July 2012 Fine Sale Antique Furniture Auction Results
Published 17th July 2012
The furniture section of the Summer 2012 quarterly sale of fine art and antiques held on 12th July 2012 produced some exciting results.
The top price of £20,000 was brought by a Mid 18th Century mahogany 'Pepys' bookcase (lot 806). Based on a design originally made for the diarist Samuel Pepys, the antique bookcase had been in single ownership for the past sixty years. Its rarity brought considerable interest from telephone and internet bidders, but it eventually came down to a bidding battle in the auction room.

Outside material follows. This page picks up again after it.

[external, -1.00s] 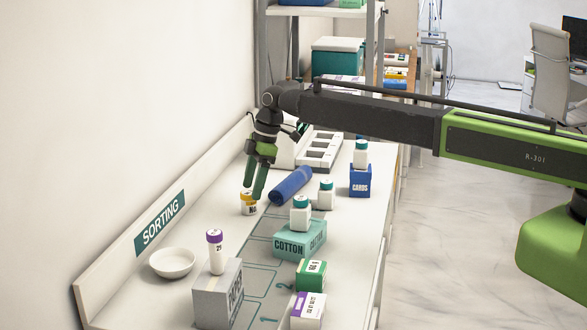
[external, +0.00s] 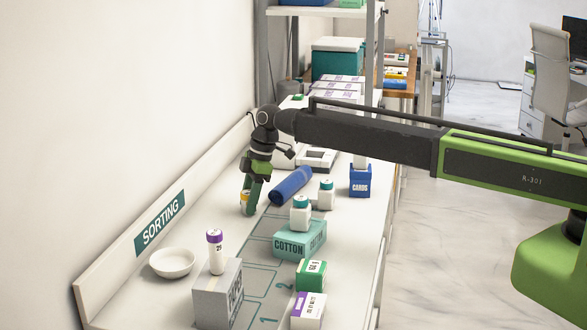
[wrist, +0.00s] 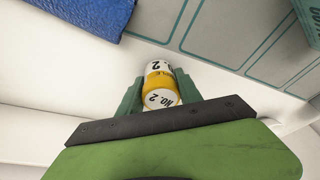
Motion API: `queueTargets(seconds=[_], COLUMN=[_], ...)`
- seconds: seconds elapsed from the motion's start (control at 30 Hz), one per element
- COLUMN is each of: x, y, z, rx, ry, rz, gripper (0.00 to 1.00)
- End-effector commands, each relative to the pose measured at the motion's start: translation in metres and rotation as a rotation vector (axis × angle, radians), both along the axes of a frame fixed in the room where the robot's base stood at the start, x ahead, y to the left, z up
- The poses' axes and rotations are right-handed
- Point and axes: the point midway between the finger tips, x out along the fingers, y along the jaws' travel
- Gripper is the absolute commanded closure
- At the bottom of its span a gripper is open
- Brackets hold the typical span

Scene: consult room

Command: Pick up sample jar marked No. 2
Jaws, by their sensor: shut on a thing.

The rarity of the piece and the resulting price can be contrasted with the George IV mahogany breakfront library bookcase (FS15/807), which was the following lot. Of similar quality, but not of rarity, it sold at and above estimate at £6,600.
The other outstanding lot in the section came from the early 20th Century furniture designer Peter van der Waals in the shape of a solid English walnut extending dining table with additional leaf on hayrake stretcher base (lot 793a). It had been cautiously estimated at £4,000-£6,000, but in the event sold for £14,500 after protracted bidding.

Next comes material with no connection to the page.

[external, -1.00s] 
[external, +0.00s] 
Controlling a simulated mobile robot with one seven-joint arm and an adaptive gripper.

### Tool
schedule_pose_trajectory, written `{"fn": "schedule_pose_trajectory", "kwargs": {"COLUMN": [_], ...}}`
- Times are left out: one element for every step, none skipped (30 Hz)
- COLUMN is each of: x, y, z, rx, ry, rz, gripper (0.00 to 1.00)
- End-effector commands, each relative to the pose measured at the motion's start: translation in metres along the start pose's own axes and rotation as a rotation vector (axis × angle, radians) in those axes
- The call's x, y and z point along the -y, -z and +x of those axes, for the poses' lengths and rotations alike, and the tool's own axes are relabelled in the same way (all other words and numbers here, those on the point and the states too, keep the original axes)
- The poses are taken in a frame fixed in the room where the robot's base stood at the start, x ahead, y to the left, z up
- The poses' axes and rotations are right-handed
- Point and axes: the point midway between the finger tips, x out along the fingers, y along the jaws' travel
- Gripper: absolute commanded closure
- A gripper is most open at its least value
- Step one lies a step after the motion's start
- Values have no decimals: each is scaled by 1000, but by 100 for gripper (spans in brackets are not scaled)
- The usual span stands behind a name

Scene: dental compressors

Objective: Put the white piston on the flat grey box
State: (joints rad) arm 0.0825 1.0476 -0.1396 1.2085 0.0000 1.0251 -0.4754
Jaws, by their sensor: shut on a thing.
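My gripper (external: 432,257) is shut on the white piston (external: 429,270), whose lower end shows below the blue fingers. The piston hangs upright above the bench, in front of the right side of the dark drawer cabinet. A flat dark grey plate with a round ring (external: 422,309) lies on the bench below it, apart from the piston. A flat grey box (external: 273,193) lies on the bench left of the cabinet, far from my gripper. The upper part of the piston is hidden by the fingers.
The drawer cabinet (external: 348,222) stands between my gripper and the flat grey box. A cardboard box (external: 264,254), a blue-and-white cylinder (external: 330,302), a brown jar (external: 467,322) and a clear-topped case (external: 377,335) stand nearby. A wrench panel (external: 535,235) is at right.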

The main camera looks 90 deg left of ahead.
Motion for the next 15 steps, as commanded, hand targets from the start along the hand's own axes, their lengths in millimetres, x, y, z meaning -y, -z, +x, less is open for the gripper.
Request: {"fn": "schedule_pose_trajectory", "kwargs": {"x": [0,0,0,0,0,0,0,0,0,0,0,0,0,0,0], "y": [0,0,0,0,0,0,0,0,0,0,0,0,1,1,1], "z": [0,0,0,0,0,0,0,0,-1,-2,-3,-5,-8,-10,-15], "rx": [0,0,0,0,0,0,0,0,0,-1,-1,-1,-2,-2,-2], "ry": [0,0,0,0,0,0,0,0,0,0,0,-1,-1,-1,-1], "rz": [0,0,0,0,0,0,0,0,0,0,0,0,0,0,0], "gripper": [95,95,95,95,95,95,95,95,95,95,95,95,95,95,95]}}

Peter van der Waals was born in the Hague and trained as a cabinet maker in Holland. He spent three years working in Brussels, Berlin and Vienna before moving to London, where in 1901, he met Ernest Gimson, the Cotswold School designer of furniture and metalwork and joined him in his Deneway workshop until Gimson's death in 1919. The table had been made for Alfred James of Edgeworth Manor, Stroud, Gloucestershire, who was himself a talented craftsman and supporter of Waals. There is an entry in Peter Van der Waals clients ledger stating the original purchase price in February 1929 of £63-10-0.
Decorative furniture continues to excel with a French gilt brass mounted tulipwood and parquetry Bonheur du jour in the Louis XVI manner (FS15/775) selling towards the upper estimate at £2,850 and a George IV brass mounted rosewood octagonal games table with inlaid marble chess board (FS15/741) realising £1,500.
'Brown' furniture continues to represent exceptional value for money, although anything slightly unusual will generate the sort of interest last seen in the boom years of Antique furniture. This was the case with the George III mahogany estate cabinet (FS15/740). Consigned form a solicitors office it was modestly estimated at £300-£400, but was sold at £4,200.